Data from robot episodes
— start —

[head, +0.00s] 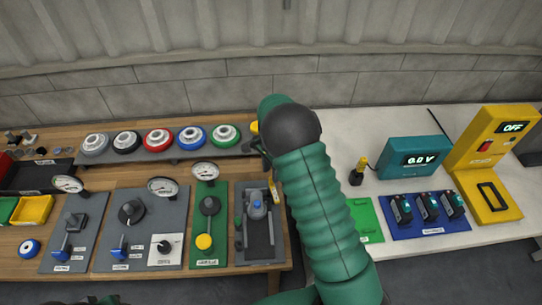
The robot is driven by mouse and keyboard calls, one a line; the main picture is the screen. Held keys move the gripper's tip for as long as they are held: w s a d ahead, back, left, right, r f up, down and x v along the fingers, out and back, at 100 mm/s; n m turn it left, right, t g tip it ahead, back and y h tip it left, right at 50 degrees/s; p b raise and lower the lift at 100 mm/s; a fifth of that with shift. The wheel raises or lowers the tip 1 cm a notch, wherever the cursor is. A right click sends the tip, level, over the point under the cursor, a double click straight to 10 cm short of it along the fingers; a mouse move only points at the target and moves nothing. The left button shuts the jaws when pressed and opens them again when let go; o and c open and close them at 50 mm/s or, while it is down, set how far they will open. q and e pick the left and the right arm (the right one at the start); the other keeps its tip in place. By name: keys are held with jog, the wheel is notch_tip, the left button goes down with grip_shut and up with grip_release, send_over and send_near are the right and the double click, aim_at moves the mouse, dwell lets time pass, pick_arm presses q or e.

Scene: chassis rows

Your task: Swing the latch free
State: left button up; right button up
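A dark grey panel (266,252) at the right end of the wooden bench carries a blue-grey part (257,210) with upright dark pieces beside it. It looks like the latch, but its exact position is too small to tell. My right arm, green and ribbed, rises from the bottom and bends at a black joint. My right gripper (263,152) shows only as a small dark part left of that joint, above the panel's upper end. The arm hides most of it, so its fingers are unclear. Only a dark green sliver of my left side shows at the bottom edge.
Left of the panel stand a green panel (197,247) with a yellow knob, and grey panels with levers and gauges. A row of coloured round flanges (159,139) lies behind. On the white table are a teal meter (410,158) and a yellow box (493,137).

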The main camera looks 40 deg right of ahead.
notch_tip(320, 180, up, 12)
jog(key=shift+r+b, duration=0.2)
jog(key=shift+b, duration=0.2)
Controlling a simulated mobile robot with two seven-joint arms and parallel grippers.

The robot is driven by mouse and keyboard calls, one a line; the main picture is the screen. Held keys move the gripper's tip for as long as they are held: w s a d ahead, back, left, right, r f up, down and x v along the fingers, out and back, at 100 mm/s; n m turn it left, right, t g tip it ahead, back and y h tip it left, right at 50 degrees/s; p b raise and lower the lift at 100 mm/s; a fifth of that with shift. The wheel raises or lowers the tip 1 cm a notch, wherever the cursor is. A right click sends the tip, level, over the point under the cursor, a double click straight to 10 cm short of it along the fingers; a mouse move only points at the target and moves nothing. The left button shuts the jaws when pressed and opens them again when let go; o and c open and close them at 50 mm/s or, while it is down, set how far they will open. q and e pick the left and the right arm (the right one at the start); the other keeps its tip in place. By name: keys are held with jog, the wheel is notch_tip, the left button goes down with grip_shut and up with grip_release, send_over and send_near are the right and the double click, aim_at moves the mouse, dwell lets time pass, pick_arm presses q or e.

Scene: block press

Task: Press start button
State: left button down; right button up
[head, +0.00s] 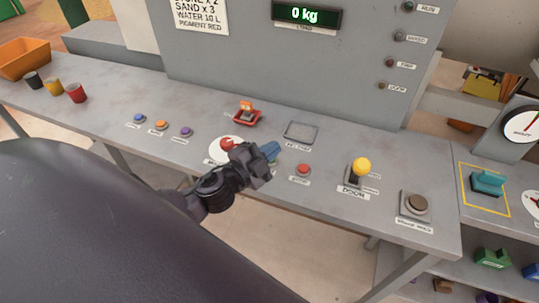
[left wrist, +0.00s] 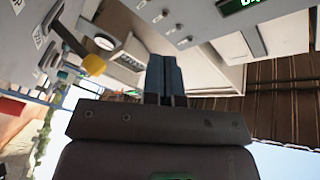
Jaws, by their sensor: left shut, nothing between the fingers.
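My left gripper (head: 270,151) is shut and empty over the grey control desk, its blue fingertips pointing right. A small green patch (head: 273,162) shows just below the fingertips; it may be the start button, mostly hidden by the gripper. I cannot tell whether the fingers touch it. A red button (head: 303,170) with a small label sits to the right of the fingertips. The closed fingers also show in the left wrist view (left wrist: 165,77), where no start button is visible. My right gripper is in neither view.
A red knob on a white dial (head: 226,144) is beside the gripper. A yellow-knobbed lever (head: 362,167) and a brown round button (head: 417,204) are to the right. Blue, orange and purple buttons (head: 161,125) are to the left. The display (head: 306,14) reads 0 kg.

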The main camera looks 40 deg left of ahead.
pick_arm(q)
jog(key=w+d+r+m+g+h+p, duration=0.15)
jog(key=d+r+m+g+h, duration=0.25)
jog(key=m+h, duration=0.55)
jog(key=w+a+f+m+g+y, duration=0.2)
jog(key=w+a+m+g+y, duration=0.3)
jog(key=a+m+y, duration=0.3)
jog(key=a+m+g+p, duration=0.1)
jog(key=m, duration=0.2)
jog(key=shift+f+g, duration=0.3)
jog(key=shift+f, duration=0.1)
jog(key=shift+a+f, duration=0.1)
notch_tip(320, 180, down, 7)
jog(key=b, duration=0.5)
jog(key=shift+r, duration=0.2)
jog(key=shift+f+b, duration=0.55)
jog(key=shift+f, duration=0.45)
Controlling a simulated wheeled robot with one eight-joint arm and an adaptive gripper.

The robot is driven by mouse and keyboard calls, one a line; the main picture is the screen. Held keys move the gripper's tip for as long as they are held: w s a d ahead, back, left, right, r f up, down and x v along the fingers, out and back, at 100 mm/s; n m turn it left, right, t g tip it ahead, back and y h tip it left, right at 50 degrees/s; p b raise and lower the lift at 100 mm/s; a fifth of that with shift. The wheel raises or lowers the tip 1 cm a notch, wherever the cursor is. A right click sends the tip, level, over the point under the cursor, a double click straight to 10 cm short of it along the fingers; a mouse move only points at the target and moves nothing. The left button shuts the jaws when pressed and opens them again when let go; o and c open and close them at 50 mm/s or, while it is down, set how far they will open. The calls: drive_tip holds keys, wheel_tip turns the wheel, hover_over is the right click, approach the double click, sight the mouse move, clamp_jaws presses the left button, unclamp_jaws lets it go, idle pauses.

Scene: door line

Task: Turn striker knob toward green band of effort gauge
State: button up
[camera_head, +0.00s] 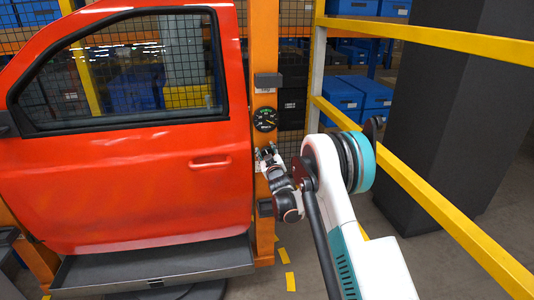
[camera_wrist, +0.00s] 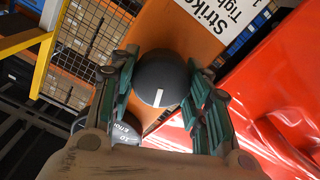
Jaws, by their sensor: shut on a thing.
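The striker knob (camera_wrist: 160,78) is a dark round knob with a white index line, on the orange post. It sits between the green fingers of my gripper (camera_wrist: 160,95) in the wrist view, and the fingers are shut on its sides. In the head view my gripper (camera_head: 268,158) is at the post, below the gauge, and hides the knob. The effort gauge (camera_head: 265,119) is a round black dial with a green band along its top and a yellow needle. In the wrist view only part of the gauge (camera_wrist: 122,132) shows, behind my gripper.
The red car door (camera_head: 140,150) stands just left of the post (camera_head: 264,60), over a grey tray (camera_head: 150,268). Dark blocks (camera_head: 268,80) sit on the post above and below. A white label (camera_wrist: 225,20) is beside the knob. Yellow rails (camera_head: 430,40) and a dark pillar (camera_head: 440,110) bound the right.

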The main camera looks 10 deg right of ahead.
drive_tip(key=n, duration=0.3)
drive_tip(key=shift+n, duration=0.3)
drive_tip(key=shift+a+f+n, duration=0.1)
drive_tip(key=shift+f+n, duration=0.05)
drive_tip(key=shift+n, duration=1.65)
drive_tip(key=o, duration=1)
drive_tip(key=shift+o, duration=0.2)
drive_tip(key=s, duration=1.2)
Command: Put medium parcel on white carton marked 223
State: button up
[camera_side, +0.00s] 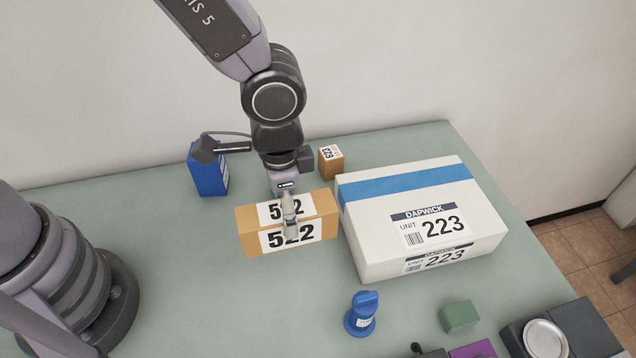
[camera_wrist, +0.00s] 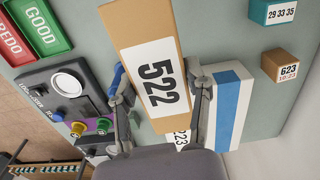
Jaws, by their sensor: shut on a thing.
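The medium parcel is a brown box marked 522 (camera_side: 250,231), left of the white carton. It fills the middle of the wrist view (camera_wrist: 140,35). My gripper (camera_side: 289,215) is shut on the parcel, with one finger on each side in the wrist view (camera_wrist: 160,92). I cannot tell for sure whether the parcel touches the table. The white carton marked 223 (camera_side: 375,235) has a blue stripe and a bare top. It is partly hidden behind the parcel and a finger in the wrist view (camera_wrist: 228,112).
A small brown box marked 623 (camera_side: 326,165) and a blue box (camera_side: 208,178) stand behind. A blue stamp-like object (camera_side: 361,316) and a green block (camera_side: 459,316) are in front.

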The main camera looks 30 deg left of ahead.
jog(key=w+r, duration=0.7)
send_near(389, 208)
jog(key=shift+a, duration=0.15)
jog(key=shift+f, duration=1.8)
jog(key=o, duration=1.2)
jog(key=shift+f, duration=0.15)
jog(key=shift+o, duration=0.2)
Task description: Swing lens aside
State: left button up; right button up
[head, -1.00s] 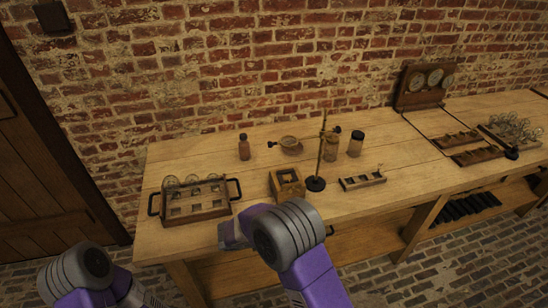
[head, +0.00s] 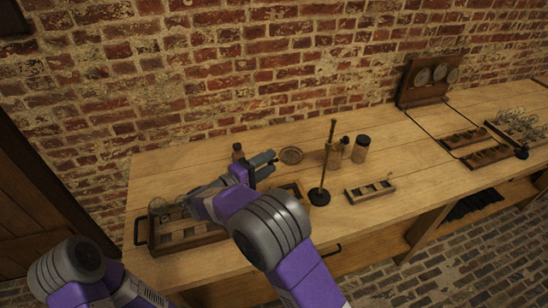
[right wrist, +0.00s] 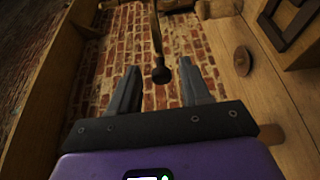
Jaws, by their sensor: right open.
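The round lens (head: 291,155) is held out left of its upright brass stand (head: 328,160), whose dark round base (head: 319,197) stands on the bench. My right gripper (head: 266,165) is open, just left of the lens. In the right wrist view a rod with a dark ball knob (right wrist: 161,75) points toward me, and the knob lies between the open fingertips (right wrist: 158,82), with gaps to both fingers. The knob is hidden by my gripper in the head view. My left gripper is out of view; only its arm shows at lower left.
A brown bottle (head: 238,152) is behind my right gripper. A jar tray (head: 182,240) and a wooden frame (head: 295,188) lie partly hidden under the arm. A small rack (head: 370,191) and a dark-lidded jar (head: 361,149) stand right of the stand. The brick wall is behind.

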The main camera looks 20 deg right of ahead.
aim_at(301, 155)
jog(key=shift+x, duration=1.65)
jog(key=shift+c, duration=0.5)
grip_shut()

— end —

TASK INSTRUCTIONS: Above are the records. Copy the lines beginning at the one that has "Scene: chassis rows" and ending with the one that has "Controlling a simulated mobile", unchanged.

SOLVED EXERCISE:
Scene: chassis rows

Your task: Swing the latch free
State: left button up; right button up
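A dark grey panel (266,252) at the right end of the wooden bench carries a blue-grey part (257,210) with upright dark pieces beside it. It looks like the latch, but its exact position is too small to tell. My right arm, green and ribbed, rises from the bottom and bends at a black joint. My right gripper (263,152) shows only as a small dark part left of that joint, above the panel's upper end. The arm hides most of it, so its fingers are unclear. Only a dark green sliver of my left side shows at the bottom edge.
Left of the panel stand a green panel (197,247) with a yellow knob, and grey panels with levers and gauges. A row of coloured round flanges (159,139) lies behind. On the white table are a teal meter (410,158) and a yellow box (493,137).

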The main camera looks 40 deg right of ahead.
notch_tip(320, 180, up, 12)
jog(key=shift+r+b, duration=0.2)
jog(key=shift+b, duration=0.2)
Controlling a simulated mobile robot with two seven-joint arms and parallel grippers.

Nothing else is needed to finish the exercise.